Doctor Who: Trial Of A Time Lord DVD [pt.1]

With a whole Doctor Who season coming out in one hit, we start our four-part review with The Mysterious Planet...

Do not adjust your sets using this jacket as a reference point.

Since the forthcoming DVD release of Trial Of A Time Lord constitutes, in effect, an entire season of Doctor Who, we’re going to cover it in more detail than usual between now and Friday…
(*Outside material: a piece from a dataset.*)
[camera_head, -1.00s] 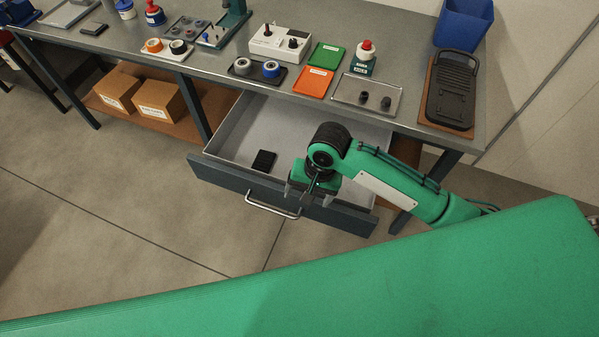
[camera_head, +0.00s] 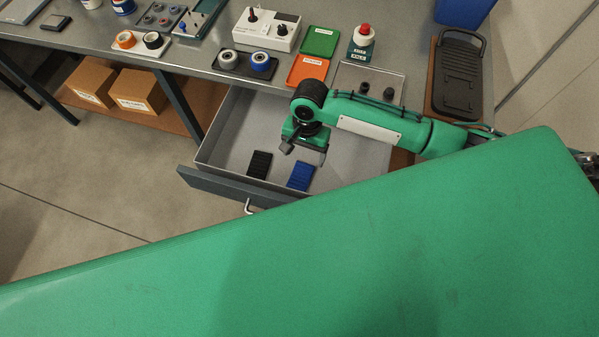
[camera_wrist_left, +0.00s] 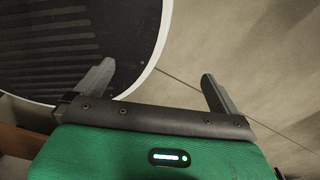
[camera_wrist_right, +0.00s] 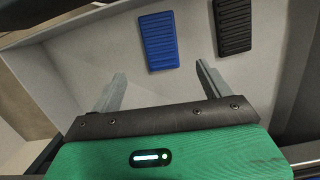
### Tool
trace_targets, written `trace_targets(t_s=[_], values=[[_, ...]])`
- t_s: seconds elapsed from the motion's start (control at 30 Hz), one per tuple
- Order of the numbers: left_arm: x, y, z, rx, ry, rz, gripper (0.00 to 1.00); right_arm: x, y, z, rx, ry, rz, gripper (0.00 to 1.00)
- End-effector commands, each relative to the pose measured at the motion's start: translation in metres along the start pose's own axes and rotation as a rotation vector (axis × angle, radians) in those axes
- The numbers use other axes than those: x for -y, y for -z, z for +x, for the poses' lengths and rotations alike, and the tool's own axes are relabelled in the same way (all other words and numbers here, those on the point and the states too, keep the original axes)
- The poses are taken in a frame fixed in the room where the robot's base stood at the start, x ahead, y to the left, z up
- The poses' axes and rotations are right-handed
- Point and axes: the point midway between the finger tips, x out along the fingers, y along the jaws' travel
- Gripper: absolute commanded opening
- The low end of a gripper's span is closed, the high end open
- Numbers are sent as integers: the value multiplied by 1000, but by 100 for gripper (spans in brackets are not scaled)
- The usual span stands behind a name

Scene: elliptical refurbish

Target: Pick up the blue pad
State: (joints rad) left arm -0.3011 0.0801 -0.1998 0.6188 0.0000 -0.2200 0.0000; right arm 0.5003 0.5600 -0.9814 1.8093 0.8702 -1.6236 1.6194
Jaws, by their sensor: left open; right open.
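The blue pad (camera_head: 301,175) lies flat on the floor of the open drawer (camera_head: 226,148), to the right of a black pad (camera_head: 259,165). In the right wrist view the blue pad (camera_wrist_right: 158,40) is ahead of and between the fingers of my right gripper (camera_wrist_right: 158,85), apart from them. My right gripper (camera_head: 304,150) is open and empty above the drawer, just behind the blue pad in the head view. My left gripper (camera_wrist_left: 155,85) is open and empty; the head view does not show it.
The bench above holds an orange tray (camera_head: 307,71), a green tray (camera_head: 319,41), a red button box (camera_head: 362,41) and a black pedal (camera_head: 457,75). The drawer walls surround the pads. The left wrist view shows a dark ribbed round surface (camera_wrist_left: 60,45) close by.

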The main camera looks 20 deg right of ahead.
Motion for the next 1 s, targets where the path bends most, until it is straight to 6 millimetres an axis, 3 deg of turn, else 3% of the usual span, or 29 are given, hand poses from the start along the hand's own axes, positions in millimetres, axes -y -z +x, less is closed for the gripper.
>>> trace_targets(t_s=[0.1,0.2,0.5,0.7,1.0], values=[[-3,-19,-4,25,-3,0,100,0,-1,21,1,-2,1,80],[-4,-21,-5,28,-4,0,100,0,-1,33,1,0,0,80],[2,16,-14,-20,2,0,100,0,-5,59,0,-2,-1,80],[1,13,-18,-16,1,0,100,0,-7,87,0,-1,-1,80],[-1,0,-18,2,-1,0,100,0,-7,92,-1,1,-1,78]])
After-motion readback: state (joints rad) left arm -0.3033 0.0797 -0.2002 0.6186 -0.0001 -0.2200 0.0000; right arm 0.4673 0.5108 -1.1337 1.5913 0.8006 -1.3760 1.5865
The 23rd season of Doctor Who appeared after an unprecedented 18-month absence and was the second season to have been whittled down from twenty-six to fourteen episodes. The BBC’s most successful black sheep, long regarded with derision by a succession of BBC controllers, had now passed into the hands of arguably its most formidable enemy – Michael Grade. Grade hated Who, and famously put the show into Room 101 using as an example – perhaps a little unfairly – the very worst monster the Doctor Who special effects team ever had to cook up for £23 – the ‘Murka’ in the much-derided Warriors Of The Deep.

With a long and punishing absence behind it and a dwindling episode-count, it seemed the Gallifrean’s days were numbered back in 1986. Whether this inner-party wrangling should have been quite so explicitly reflected in the revenant 23rd season is arguable, but it was certainly audacious…

Trial Of A Time Lord uses the ‘linking’ device of a prosecution of the Doctor by the Galifrean High Council to present four stories as evidence against him, presided over by Lynda Bellingham as Inquisitor.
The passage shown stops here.